* [Work required]:
Check each line of the records below and collect those holding "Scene".

* [Record list]:
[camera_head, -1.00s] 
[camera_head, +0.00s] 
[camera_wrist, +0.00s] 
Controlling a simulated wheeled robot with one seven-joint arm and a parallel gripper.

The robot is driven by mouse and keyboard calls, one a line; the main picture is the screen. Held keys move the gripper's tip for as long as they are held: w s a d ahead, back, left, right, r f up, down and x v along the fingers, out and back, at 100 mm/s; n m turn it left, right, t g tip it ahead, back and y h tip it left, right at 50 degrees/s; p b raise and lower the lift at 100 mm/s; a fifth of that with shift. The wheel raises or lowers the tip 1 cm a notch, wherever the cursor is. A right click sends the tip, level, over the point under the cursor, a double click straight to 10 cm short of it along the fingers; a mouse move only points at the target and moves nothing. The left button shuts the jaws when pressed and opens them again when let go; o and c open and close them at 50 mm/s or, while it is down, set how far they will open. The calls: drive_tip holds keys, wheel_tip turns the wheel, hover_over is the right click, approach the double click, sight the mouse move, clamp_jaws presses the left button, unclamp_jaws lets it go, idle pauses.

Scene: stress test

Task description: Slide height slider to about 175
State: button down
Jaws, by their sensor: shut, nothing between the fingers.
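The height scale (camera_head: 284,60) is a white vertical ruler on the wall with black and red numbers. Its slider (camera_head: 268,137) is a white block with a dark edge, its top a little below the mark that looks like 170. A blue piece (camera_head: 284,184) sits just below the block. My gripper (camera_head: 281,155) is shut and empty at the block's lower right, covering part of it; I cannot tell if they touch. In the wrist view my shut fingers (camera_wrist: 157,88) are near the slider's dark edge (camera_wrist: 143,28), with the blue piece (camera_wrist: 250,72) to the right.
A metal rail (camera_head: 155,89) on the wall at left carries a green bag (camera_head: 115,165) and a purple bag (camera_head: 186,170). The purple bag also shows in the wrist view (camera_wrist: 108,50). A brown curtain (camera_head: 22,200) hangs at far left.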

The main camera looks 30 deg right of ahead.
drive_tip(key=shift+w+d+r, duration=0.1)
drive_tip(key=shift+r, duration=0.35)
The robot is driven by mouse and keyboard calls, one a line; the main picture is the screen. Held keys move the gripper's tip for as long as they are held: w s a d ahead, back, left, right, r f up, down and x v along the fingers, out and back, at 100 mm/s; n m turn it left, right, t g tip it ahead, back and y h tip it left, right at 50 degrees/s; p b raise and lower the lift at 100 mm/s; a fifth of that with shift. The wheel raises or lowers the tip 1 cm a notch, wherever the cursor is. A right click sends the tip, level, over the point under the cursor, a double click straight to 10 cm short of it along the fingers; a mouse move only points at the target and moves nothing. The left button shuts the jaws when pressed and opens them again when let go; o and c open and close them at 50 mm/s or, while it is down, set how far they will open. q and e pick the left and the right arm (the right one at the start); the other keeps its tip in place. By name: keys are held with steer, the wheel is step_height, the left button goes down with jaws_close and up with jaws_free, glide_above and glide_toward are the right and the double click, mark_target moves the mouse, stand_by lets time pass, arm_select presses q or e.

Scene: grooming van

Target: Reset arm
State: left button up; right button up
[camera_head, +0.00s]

* [Exercise response]:
Scene: stress test
Scene: grooming van

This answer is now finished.